++++ Supplied material ++++

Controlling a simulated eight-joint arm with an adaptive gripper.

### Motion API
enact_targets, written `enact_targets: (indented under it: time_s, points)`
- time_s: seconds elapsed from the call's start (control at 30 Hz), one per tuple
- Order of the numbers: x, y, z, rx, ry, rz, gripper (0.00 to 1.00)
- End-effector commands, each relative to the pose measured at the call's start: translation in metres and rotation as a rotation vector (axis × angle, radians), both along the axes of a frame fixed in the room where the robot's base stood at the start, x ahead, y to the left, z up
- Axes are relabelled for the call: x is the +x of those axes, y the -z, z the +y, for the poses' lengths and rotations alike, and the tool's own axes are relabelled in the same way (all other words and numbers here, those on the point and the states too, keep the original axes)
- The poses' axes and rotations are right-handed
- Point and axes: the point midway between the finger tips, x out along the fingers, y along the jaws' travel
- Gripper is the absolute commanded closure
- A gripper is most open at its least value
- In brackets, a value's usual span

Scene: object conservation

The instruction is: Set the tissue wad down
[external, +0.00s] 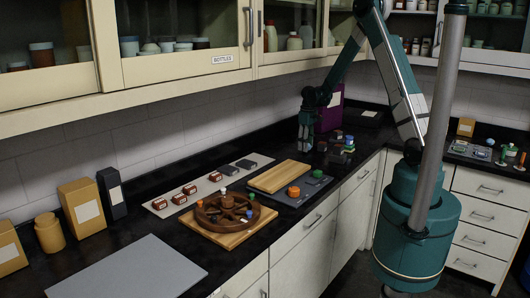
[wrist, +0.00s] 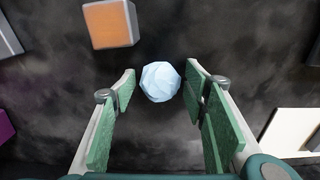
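The tissue wad (wrist: 160,82) is a pale, crumpled ball in the wrist view, between the tips of my gripper's fingers. My gripper (wrist: 160,88) is open, with a thin gap showing on each side of the wad. The wad appears to be at the dark counter, but I cannot tell its exact height. In the external view my gripper (external: 305,142) points down low over the back part of the counter. The wad cannot be made out there.
An orange-topped block (wrist: 108,24) lies just beyond the fingers. A purple box (external: 329,112) stands behind my gripper, and several small dark blocks (external: 338,150) are to its right. A wooden board (external: 280,176) and a wheel-shaped holder (external: 227,212) lie nearer.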

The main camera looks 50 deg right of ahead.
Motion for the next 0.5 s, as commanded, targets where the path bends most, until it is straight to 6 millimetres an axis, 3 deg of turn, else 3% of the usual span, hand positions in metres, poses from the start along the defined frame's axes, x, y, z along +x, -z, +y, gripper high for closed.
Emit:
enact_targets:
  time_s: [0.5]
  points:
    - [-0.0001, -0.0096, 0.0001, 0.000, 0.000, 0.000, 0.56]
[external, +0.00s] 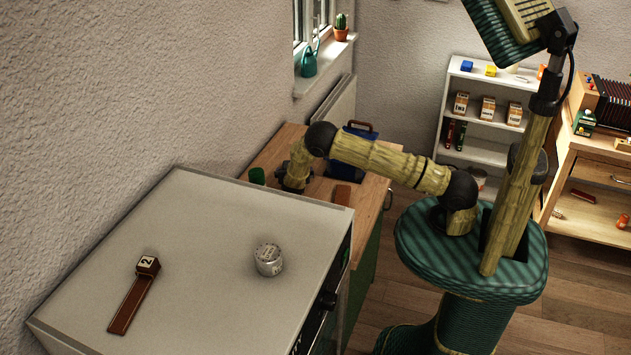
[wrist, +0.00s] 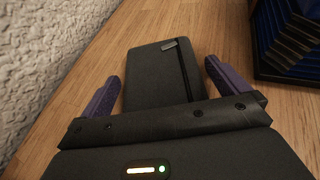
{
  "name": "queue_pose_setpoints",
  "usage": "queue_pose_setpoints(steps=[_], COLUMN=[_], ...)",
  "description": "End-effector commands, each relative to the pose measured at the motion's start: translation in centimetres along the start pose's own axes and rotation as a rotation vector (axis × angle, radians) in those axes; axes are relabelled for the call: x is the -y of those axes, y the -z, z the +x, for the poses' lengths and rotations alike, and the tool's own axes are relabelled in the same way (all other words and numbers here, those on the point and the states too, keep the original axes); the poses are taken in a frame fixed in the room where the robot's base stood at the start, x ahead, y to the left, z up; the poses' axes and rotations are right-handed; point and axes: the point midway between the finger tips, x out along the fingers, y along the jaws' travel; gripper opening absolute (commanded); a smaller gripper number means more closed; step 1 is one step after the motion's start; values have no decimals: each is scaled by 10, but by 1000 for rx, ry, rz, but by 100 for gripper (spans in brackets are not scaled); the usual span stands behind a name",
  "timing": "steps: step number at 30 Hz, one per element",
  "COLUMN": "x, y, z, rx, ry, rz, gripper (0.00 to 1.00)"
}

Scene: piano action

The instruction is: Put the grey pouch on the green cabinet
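The dark grey pouch (wrist: 155,80), with a black strap and a small metal tab, lies in the wrist view on a wooden top. My gripper (wrist: 160,77) is open, with one purple finger on each side of the pouch and a narrow gap visible on both sides. In the external view my gripper (external: 292,180) is low over the wooden top of the green cabinet (external: 365,262). The pouch cannot be made out there, and the fingertips are hidden behind the large grey-topped unit.
A dark blue pleated object (wrist: 290,40) stands right of my gripper. A green cup (external: 257,175) and a reddish-brown block (external: 341,194) are close by. The rough wall borders the top's left.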

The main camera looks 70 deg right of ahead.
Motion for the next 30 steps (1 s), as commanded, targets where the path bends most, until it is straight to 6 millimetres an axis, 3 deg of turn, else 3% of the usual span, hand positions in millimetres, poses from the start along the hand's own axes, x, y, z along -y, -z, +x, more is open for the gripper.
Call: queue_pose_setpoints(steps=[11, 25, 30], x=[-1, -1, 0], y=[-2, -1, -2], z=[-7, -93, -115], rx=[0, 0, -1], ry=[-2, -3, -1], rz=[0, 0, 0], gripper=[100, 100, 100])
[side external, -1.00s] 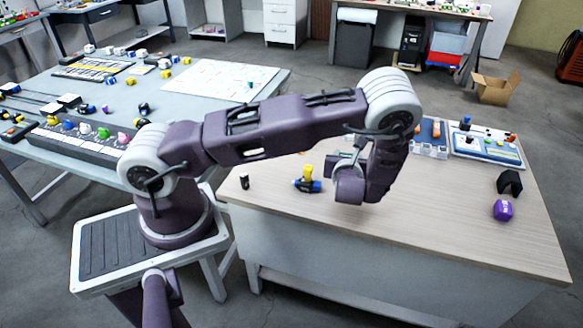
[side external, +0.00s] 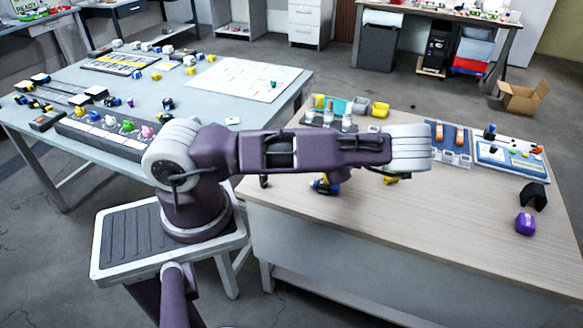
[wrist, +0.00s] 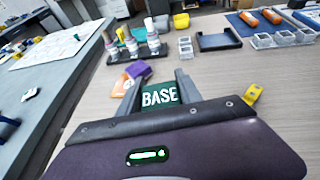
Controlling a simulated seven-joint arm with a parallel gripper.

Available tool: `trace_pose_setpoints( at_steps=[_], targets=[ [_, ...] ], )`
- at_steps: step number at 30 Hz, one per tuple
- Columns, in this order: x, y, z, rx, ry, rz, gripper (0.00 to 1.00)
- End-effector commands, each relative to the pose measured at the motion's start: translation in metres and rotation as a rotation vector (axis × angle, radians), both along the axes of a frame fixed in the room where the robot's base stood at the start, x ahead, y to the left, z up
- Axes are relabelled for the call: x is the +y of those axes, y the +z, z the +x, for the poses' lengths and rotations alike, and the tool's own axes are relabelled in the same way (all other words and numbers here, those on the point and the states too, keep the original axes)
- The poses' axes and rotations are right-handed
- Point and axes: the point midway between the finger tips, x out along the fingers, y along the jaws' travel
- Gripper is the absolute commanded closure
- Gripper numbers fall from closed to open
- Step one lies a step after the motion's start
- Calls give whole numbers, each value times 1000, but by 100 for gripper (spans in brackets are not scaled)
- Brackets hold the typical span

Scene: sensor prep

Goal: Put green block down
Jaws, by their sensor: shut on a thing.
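The green block (wrist: 160,96), marked "BASE" in white letters, sits between the two fingers of my gripper (wrist: 159,88) in the wrist view. The gripper is shut on it. The bottom of the block is hidden by the gripper body, so I cannot tell whether it touches the wooden table (wrist: 220,75). In the side external view my gripper and the green block are hidden behind my arm.
An orange block (wrist: 122,86) and a purple block (wrist: 138,70) lie just beyond the left finger. A yellow block (wrist: 252,94) is to the right. A bottle rack (wrist: 135,50), clear cups (wrist: 185,47) and a dark tray (wrist: 218,41) stand farther back. Wood between them is bare.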

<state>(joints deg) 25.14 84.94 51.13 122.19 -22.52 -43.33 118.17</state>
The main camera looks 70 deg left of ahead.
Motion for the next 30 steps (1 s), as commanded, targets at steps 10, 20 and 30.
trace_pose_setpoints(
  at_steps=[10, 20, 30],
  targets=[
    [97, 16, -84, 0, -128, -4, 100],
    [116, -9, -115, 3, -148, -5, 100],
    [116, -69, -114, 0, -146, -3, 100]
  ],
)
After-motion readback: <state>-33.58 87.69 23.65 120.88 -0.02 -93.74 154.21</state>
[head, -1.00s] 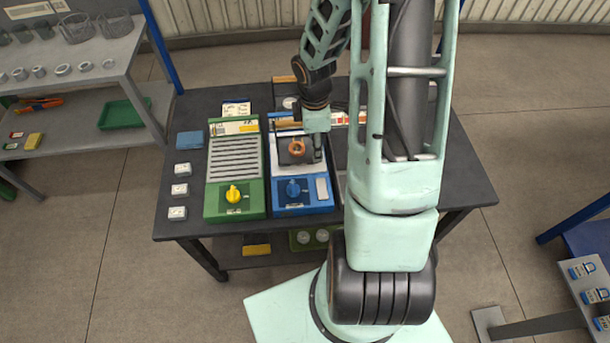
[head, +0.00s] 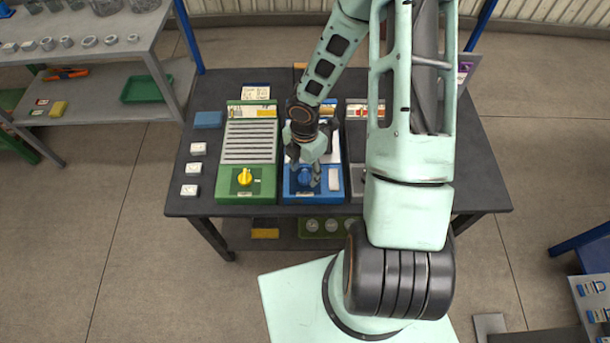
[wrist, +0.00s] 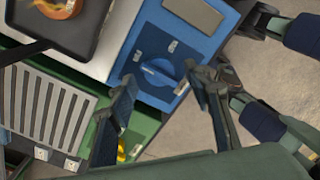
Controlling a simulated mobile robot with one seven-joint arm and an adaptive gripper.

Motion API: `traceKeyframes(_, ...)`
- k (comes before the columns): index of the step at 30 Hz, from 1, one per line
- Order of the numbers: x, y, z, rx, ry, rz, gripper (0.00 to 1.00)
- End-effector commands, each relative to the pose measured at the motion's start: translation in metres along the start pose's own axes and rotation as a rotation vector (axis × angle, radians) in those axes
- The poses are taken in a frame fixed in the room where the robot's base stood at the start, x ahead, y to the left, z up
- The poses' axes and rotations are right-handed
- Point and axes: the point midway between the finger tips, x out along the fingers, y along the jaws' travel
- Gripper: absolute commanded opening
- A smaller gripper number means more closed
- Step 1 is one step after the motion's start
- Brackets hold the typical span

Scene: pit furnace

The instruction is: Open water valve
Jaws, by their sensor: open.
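The blue unit (head: 313,197) stands in the middle of the dark table, with a round blue knob (head: 305,176) near its front edge. In the wrist view the blue knob (wrist: 161,73) has a raised bar grip and pale labels around it. My gripper (head: 304,184) is above the front of the blue unit, its fingers open on either side of the knob. In the wrist view my gripper (wrist: 162,76) has nothing in it, and I cannot tell whether either finger touches the knob. No label names the water valve legibly.
A green unit (head: 249,156) with a yellow knob (head: 244,177) stands close on the left. A grey unit (head: 358,178) stands on the right, partly hidden by my arm. A dark tray (wrist: 85,40) holding an orange round piece (wrist: 60,8) sits behind the knob.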

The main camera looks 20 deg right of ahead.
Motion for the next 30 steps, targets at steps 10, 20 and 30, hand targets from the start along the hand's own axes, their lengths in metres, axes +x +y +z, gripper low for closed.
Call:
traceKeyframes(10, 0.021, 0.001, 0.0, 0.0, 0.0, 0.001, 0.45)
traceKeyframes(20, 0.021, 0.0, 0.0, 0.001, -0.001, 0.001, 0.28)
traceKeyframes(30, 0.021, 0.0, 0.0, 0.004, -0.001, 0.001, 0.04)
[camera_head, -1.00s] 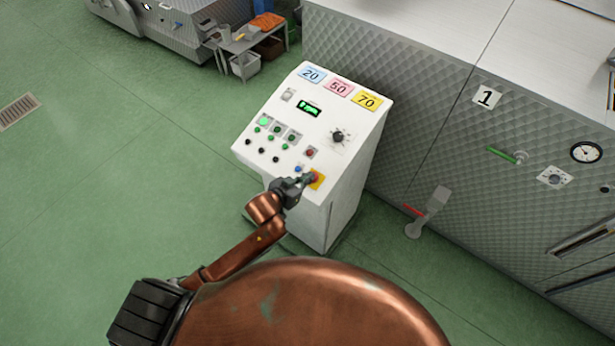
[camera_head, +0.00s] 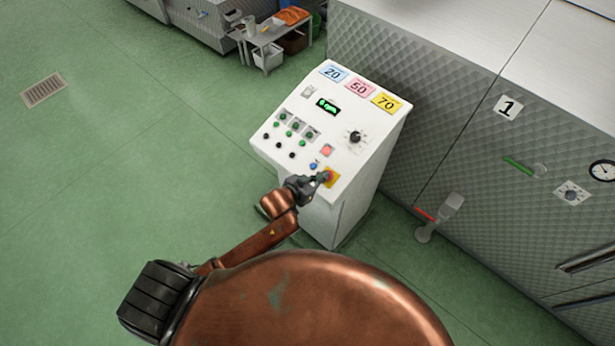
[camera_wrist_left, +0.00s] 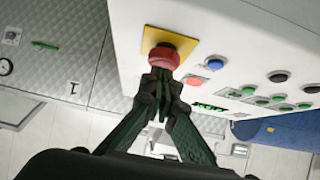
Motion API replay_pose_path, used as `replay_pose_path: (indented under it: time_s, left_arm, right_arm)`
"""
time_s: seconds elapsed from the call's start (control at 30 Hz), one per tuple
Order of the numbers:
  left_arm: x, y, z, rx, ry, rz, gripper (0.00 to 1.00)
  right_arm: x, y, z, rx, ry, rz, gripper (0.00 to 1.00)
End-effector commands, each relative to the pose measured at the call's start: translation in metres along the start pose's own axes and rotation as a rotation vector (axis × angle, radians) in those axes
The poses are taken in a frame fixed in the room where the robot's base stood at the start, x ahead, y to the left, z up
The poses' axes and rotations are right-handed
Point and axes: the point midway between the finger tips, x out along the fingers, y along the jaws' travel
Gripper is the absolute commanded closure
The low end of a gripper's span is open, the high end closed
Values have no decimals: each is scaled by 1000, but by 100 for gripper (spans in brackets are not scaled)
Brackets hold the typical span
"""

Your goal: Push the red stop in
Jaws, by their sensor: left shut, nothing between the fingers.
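The red stop (camera_head: 329,176) is a round mushroom button on a yellow square plate at the lower right corner of the white control panel (camera_head: 352,178). In the left wrist view the red stop (camera_wrist_left: 163,54) stands on its yellow plate straight ahead of my fingertips. My left gripper (camera_head: 318,179) is shut and empty, its tips at the button's face and seemingly touching it. The wrist view also shows the closed left gripper (camera_wrist_left: 160,76), its tips overlapping the button's lower edge. How deep the button sits is hard to tell. My right gripper is out of view.
A blue button (camera_head: 313,166) and a lit red square button (camera_head: 327,150) sit close to the stop. Several black and green buttons, a dial (camera_head: 355,137) and a green display (camera_head: 327,105) are on the panel. A quilted metal machine (camera_head: 450,130) stands to the right; green floor is free left.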

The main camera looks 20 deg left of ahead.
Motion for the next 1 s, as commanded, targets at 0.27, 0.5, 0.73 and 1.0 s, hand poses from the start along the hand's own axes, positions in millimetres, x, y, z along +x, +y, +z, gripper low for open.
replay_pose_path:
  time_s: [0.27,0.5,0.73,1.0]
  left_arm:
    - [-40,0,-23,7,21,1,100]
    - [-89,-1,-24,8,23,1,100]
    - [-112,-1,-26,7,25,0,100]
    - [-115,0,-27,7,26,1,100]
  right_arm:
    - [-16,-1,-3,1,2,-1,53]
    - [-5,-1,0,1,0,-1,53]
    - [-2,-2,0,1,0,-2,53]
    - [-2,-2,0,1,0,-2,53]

++++

## What you should do
What is the number of lines containing "bends"? Give that number only.

## Answer to the problem
2